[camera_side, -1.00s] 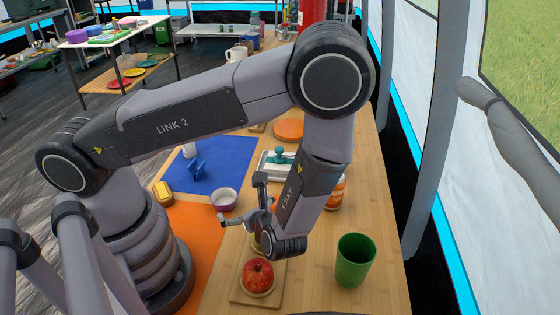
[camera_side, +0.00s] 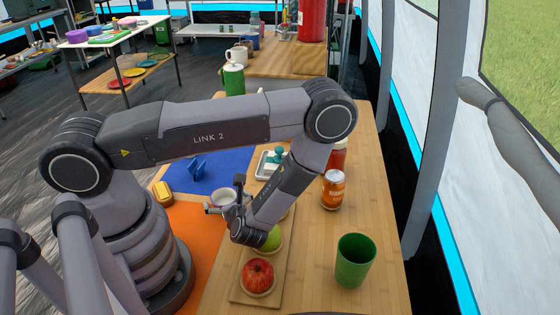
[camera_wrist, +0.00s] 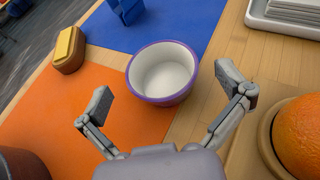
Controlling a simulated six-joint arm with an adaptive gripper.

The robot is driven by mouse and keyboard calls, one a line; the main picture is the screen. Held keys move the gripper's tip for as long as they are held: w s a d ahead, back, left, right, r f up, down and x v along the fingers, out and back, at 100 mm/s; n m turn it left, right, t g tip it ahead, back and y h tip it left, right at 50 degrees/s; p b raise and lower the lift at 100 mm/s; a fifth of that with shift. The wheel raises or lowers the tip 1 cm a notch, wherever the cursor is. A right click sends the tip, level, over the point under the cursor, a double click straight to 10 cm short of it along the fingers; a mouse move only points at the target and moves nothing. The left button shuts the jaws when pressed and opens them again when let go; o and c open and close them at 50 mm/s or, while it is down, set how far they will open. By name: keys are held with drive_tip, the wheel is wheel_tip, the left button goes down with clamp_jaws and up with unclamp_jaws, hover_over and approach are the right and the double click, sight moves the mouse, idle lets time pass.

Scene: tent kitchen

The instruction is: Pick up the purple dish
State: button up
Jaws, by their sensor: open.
□ □ □ □ □ □ □
- [Exercise brief]:
Omit every picture while copying the listing above exactly.

- [Result below]:
[camera_side, -1.00s] 
[camera_side, +0.00s] 
[camera_wrist, +0.00s] 
Controlling a simulated six-joint arm with an adaptive gripper.

The robot is driven by mouse and keyboard calls, one a line; the main picture is the screen. Held keys move the gripper's tip for as long as they are held: w s a d ahead, back, left, right, r f up, down and x v along the fingers, out and back, at 100 mm/s; n m turn it left, right, t g tip it ahead, back and y h tip it left, right at 50 degrees/s; p b raise and lower the lift at 100 mm/s; a fifth of that with shift. The wheel raises or lowers the tip 1 cm a notch, wherever the cursor is. A right click sends the tip, level, over the point under the cursor, a double click straight to 10 cm short of it along the fingers; a mouse move only points at the target and moves nothing. The left button shuts the jaws when pressed and opens them again when let go; o and c open and close them at 50 mm/s or, while it is down, set how far they will open. By name: keys are held with drive_tip, the wheel is wheel_tip, the left button goes down with clamp_jaws and up with unclamp_jaws, hover_over and approach are the right and the double click, sight moves the mouse, idle lets time pass.

Scene: tent kitchen

The instruction is: Pick up the purple dish
State: button up
Jaws, by their sensor: open.

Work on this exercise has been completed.